◆ **Robot episode rows**:
━━━━

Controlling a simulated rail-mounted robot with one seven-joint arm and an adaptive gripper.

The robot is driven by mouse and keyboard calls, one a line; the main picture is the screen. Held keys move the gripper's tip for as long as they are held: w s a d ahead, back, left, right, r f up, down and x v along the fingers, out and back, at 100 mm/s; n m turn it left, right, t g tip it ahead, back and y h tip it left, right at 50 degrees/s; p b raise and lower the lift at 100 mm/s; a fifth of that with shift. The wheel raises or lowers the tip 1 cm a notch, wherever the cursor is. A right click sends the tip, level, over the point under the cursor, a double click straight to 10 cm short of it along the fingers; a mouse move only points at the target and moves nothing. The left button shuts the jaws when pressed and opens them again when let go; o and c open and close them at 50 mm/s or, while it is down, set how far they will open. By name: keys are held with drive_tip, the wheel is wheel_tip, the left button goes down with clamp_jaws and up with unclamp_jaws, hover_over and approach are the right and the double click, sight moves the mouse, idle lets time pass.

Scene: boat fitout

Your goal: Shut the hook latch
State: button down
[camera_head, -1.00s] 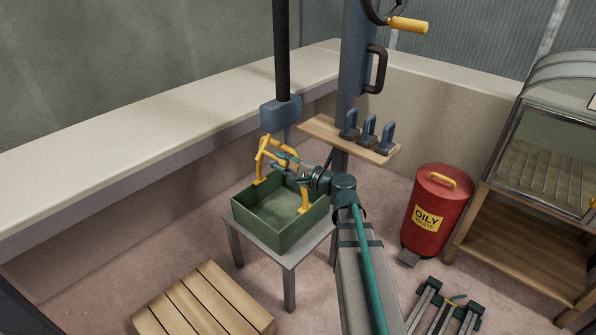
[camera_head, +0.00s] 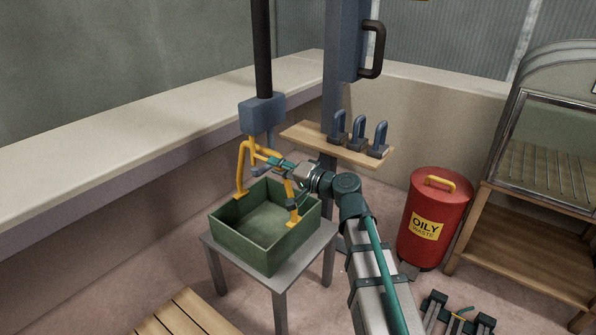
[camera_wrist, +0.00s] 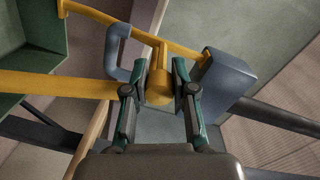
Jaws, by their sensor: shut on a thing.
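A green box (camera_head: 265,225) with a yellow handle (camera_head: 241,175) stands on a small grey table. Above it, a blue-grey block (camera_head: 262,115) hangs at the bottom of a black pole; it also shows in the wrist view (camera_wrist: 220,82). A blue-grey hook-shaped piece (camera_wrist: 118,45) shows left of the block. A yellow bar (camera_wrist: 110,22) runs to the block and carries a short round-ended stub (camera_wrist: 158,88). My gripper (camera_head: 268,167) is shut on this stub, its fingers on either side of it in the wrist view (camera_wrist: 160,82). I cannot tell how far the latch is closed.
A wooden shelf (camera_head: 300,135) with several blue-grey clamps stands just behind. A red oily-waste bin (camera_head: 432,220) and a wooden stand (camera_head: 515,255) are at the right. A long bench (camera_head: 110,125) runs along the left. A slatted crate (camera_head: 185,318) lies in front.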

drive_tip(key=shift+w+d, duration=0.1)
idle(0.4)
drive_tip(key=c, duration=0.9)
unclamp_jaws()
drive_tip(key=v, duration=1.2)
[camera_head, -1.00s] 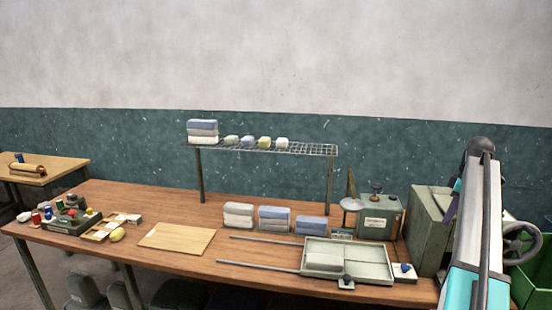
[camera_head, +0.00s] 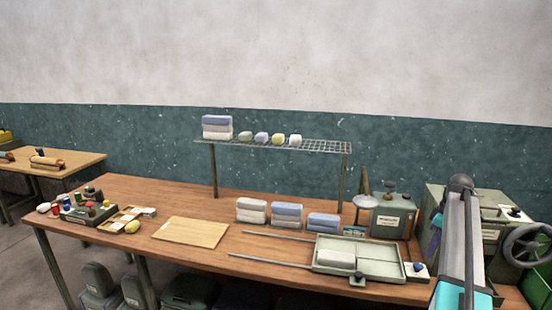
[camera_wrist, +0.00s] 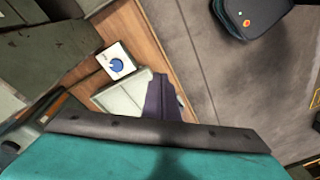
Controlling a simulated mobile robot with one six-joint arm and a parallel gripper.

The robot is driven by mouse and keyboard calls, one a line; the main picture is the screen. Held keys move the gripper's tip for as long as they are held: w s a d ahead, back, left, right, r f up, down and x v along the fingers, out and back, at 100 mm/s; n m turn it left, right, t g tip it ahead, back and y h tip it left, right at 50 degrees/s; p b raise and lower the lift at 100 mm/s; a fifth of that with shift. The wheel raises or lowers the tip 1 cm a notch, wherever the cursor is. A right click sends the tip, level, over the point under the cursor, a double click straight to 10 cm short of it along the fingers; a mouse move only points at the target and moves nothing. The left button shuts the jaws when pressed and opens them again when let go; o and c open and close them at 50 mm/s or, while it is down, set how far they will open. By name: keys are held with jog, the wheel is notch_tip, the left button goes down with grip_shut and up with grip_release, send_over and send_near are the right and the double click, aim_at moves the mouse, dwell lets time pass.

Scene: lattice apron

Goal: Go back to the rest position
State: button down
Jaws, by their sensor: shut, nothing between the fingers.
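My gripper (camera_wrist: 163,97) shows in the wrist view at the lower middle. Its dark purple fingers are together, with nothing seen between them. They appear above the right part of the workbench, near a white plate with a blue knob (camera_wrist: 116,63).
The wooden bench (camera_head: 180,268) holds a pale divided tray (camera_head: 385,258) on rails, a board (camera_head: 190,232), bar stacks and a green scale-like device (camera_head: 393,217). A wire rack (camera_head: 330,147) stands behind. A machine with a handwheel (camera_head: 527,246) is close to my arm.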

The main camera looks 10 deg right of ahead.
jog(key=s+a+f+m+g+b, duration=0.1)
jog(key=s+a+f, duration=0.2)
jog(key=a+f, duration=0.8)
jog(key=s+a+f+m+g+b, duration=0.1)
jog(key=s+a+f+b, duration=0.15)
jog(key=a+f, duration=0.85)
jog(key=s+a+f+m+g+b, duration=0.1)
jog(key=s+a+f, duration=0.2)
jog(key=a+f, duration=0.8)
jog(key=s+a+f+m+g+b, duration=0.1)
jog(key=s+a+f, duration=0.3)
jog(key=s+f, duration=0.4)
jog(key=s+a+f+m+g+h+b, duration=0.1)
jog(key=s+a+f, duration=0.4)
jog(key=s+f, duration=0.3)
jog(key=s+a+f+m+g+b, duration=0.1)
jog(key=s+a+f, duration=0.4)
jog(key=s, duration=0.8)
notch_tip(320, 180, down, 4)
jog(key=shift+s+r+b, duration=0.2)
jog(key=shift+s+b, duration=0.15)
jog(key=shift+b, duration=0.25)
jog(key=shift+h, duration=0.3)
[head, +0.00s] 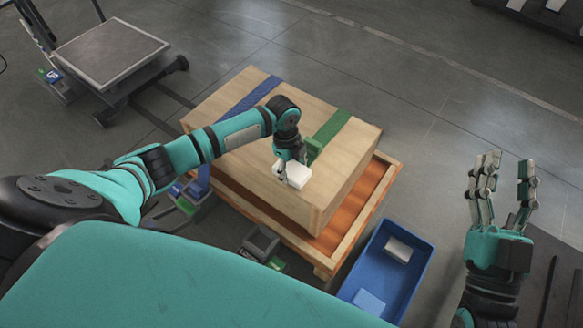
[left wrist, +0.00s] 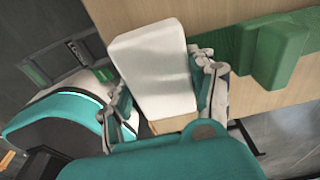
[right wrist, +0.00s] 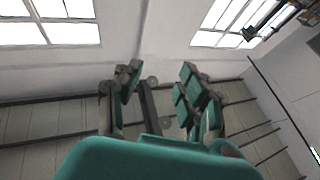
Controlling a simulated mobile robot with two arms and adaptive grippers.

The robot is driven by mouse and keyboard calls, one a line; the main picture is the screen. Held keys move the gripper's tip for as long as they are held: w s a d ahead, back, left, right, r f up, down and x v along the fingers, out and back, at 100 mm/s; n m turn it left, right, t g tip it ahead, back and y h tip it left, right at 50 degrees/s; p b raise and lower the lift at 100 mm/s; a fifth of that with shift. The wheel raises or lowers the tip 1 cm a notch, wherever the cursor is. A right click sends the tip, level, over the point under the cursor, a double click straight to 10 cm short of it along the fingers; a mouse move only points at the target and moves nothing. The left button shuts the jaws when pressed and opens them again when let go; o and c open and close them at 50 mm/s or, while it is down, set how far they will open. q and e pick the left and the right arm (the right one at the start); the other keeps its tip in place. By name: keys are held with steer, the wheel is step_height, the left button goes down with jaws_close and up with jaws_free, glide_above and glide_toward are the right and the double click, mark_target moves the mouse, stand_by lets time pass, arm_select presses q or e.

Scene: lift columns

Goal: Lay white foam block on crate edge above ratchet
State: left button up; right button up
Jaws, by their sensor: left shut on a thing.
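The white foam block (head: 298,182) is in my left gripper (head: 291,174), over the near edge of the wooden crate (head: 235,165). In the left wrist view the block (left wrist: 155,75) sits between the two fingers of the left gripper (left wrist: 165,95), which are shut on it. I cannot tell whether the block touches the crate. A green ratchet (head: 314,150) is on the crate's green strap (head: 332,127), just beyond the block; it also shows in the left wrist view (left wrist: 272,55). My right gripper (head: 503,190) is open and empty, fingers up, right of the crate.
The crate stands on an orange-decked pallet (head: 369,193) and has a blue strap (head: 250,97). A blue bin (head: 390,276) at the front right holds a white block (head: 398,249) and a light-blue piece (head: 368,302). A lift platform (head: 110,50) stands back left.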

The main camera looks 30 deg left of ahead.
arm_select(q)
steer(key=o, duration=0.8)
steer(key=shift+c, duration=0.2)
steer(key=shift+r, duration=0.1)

━━━━

◆ **EXERCISE**: Repeat the records above verbatim, with no pictures in the result.

◆ **COMPLETED TASK**:
Controlling a simulated rail-mounted robot with one seven-joint arm and an adaptive gripper.

The robot is driven by mouse and keyboard calls, one a line; the main picture is the screen. Held keys move the gripper's tip for as long as they are held: w s a d ahead, back, left, right, r f up, down and x v along the fingers, out and back, at 100 mm/s; n m turn it left, right, t g tip it ahead, back and y h tip it left, right at 50 degrees/s; p b raise and lower the lift at 100 mm/s; a fifth of that with shift. The wheel raises or lowers the tip 1 cm a notch, wherever the cursor is. A right click sends the tip, level, over the point under the cursor, a double click straight to 10 cm short of it along the fingers; a mouse move only points at the target and moves nothing. The left button shuts the jaws when pressed and opens them again when let go; o and c open and close them at 50 mm/s or, while it is down, set how far they will open. By name: keys are held with drive_tip, the wheel is wheel_tip, the left button goes down with clamp_jaws and up with unclamp_jaws, hover_over and approach are the right and the double click, sight moves the mouse, idle lets time pass.

Scene: boat fitout

Your goal: Shut the hook latch
State: button down
[camera_head, -1.00s] 
[camera_head, +0.00s] 
[camera_wrist, +0.00s] 
Jaws, by their sensor: shut on a thing.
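A green box (camera_head: 265,225) with a yellow handle (camera_head: 241,175) stands on a small grey table. Above it, a blue-grey block (camera_head: 262,115) hangs at the bottom of a black pole; it also shows in the wrist view (camera_wrist: 220,82). A blue-grey hook-shaped piece (camera_wrist: 118,45) shows left of the block. A yellow bar (camera_wrist: 110,22) runs to the block and carries a short round-ended stub (camera_wrist: 158,88). My gripper (camera_head: 268,167) is shut on this stub, its fingers on either side of it in the wrist view (camera_wrist: 160,82). I cannot tell how far the latch is closed.
A wooden shelf (camera_head: 300,135) with several blue-grey clamps stands just behind. A red oily-waste bin (camera_head: 432,220) and a wooden stand (camera_head: 515,255) are at the right. A long bench (camera_head: 110,125) runs along the left. A slatted crate (camera_head: 185,318) lies in front.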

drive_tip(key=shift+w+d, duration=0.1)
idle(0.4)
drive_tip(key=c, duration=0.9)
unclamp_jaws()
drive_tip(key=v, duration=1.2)
[camera_head, -1.00s] 
[camera_head, +0.00s] 
[camera_wrist, +0.00s] 
Controlling a simulated mobile robot with one six-joint arm and a parallel gripper.

The robot is driven by mouse and keyboard calls, one a line; the main picture is the screen. Held keys move the gripper's tip for as long as they are held: w s a d ahead, back, left, right, r f up, down and x v along the fingers, out and back, at 100 mm/s; n m turn it left, right, t g tip it ahead, back and y h tip it left, right at 50 degrees/s; p b raise and lower the lift at 100 mm/s; a fifth of that with shift. The wheel raises or lowers the tip 1 cm a notch, wherever the cursor is. A right click sends the tip, level, over the point under the cursor, a double click straight to 10 cm short of it along the fingers; a mouse move only points at the target and moves nothing. The left button shuts the jaws when pressed and opens them again when let go; o and c open and close them at 50 mm/s or, while it is down, set how far they will open. By name: keys are held with jog, the wheel is notch_tip, the left button goes down with grip_shut and up with grip_release, send_over and send_near are the right and the double click, aim_at moves the mouse, dwell lets time pass.

Scene: lattice apron

Goal: Go back to the rest position
State: button down
Jaws, by their sensor: shut, nothing between the fingers.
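My gripper (camera_wrist: 163,97) shows in the wrist view at the lower middle. Its dark purple fingers are together, with nothing seen between them. They appear above the right part of the workbench, near a white plate with a blue knob (camera_wrist: 116,63).
The wooden bench (camera_head: 180,268) holds a pale divided tray (camera_head: 385,258) on rails, a board (camera_head: 190,232), bar stacks and a green scale-like device (camera_head: 393,217). A wire rack (camera_head: 330,147) stands behind. A machine with a handwheel (camera_head: 527,246) is close to my arm.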

The main camera looks 10 deg right of ahead.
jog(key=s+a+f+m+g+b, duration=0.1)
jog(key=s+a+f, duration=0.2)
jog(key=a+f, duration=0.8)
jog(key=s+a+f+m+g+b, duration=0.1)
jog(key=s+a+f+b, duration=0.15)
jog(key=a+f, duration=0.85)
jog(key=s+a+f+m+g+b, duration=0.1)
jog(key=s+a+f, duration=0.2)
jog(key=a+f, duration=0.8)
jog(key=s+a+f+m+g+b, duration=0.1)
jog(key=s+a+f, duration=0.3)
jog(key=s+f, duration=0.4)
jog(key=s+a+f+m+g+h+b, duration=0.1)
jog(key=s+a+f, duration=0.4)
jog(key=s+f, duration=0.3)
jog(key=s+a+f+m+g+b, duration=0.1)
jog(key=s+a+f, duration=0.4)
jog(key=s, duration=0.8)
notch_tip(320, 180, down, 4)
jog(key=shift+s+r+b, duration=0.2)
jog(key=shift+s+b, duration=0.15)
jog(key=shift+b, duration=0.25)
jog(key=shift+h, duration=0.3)
[head, +0.00s] 
[left wrist, +0.00s] 
[right wrist, +0.00s] 
Controlling a simulated mobile robot with two arms and adaptive grippers.

The robot is driven by mouse and keyboard calls, one a line; the main picture is the screen. Held keys move the gripper's tip for as long as they are held: w s a d ahead, back, left, right, r f up, down and x v along the fingers, out and back, at 100 mm/s; n m turn it left, right, t g tip it ahead, back and y h tip it left, right at 50 degrees/s; p b raise and lower the lift at 100 mm/s; a fifth of that with shift. The wheel raises or lowers the tip 1 cm a notch, wherever the cursor is. A right click sends the tip, level, over the point under the cursor, a double click straight to 10 cm short of it along the fingers; a mouse move only points at the target and moves nothing. The left button shuts the jaws when pressed and opens them again when let go; o and c open and close them at 50 mm/s or, while it is down, set how far they will open. q and e pick the left and the right arm (the right one at the start); the other keeps its tip in place. By name: keys are held with steer, the wheel is step_height, the left button goes down with jaws_close and up with jaws_free, glide_above and glide_toward are the right and the double click, mark_target moves the mouse, stand_by lets time pass, arm_select presses q or e.

Scene: lift columns

Goal: Lay white foam block on crate edge above ratchet
State: left button up; right button up
Jaws, by their sensor: left shut on a thing.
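The white foam block (head: 298,182) is in my left gripper (head: 291,174), over the near edge of the wooden crate (head: 235,165). In the left wrist view the block (left wrist: 155,75) sits between the two fingers of the left gripper (left wrist: 165,95), which are shut on it. I cannot tell whether the block touches the crate. A green ratchet (head: 314,150) is on the crate's green strap (head: 332,127), just beyond the block; it also shows in the left wrist view (left wrist: 272,55). My right gripper (head: 503,190) is open and empty, fingers up, right of the crate.
The crate stands on an orange-decked pallet (head: 369,193) and has a blue strap (head: 250,97). A blue bin (head: 390,276) at the front right holds a white block (head: 398,249) and a light-blue piece (head: 368,302). A lift platform (head: 110,50) stands back left.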

The main camera looks 30 deg left of ahead.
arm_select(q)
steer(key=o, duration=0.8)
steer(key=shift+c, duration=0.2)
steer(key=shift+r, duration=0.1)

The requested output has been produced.